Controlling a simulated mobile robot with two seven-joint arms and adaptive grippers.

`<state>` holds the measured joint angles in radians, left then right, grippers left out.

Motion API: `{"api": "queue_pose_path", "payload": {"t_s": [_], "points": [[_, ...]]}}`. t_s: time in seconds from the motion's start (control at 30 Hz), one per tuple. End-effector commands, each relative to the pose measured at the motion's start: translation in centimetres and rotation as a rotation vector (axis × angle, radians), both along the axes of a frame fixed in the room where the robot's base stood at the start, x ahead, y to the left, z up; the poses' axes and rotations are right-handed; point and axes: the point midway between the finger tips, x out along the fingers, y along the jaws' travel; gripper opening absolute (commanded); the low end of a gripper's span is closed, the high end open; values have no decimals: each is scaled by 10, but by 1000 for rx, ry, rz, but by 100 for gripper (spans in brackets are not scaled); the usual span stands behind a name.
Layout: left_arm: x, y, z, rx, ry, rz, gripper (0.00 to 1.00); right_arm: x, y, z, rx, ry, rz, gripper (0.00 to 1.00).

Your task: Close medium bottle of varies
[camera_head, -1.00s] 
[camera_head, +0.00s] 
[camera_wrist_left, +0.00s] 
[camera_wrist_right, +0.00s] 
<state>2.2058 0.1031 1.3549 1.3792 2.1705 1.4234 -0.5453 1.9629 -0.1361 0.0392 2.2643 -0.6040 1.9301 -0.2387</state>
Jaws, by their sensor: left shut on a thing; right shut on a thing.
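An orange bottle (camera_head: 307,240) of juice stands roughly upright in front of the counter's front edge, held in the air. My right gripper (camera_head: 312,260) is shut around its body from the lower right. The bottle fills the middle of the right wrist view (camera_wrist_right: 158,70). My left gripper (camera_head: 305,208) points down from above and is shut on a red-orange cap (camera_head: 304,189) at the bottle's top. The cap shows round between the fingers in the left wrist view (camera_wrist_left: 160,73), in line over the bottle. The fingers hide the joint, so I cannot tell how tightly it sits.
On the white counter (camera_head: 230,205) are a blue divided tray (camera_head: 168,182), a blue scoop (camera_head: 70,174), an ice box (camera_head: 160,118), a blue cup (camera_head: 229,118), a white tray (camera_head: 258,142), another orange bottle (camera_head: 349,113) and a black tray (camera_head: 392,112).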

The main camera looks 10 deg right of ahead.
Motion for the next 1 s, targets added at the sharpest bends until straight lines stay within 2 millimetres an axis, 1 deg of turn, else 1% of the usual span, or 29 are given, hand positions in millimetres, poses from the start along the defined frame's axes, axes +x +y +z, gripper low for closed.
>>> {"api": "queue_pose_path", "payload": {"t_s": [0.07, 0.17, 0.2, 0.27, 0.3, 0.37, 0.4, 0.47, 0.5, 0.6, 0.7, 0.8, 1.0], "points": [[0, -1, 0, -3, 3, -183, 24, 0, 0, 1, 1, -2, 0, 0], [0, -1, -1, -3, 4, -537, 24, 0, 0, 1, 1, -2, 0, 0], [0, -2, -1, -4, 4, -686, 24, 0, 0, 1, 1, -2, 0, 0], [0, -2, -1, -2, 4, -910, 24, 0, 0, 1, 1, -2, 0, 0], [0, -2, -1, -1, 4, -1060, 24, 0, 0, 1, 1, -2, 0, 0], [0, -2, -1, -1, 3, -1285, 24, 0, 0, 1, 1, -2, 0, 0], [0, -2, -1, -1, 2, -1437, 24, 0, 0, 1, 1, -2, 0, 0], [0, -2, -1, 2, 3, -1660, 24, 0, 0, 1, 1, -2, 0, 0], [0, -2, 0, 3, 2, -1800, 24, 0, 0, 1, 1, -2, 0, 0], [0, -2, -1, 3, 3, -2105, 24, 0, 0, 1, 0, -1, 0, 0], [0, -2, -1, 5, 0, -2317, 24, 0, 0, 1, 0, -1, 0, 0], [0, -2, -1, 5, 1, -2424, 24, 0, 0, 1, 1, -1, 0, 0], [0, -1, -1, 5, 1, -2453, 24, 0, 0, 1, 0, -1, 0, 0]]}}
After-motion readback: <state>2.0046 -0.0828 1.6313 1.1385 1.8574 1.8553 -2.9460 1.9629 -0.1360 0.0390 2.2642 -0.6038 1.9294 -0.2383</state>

· · · ·

PROBLEM STATEMENT — This exercise asks for the lines from the line with "The main camera looks 10 deg right of ahead." to the line with "Motion for the", both lines included, set down exactly and with nothing else.

PROBLEM SOLUTION —
The main camera looks 10 deg right of ahead.
Motion for the next 1 s, targets added at the sharpest bends until straight lines stay within 2 millimetres an axis, 1 deg of turn, else 1% of the usual span, or 29 are given, hand positions in millimetres, poses from the start along the defined frame's axes, axes +x +y +z, gripper low for closed.

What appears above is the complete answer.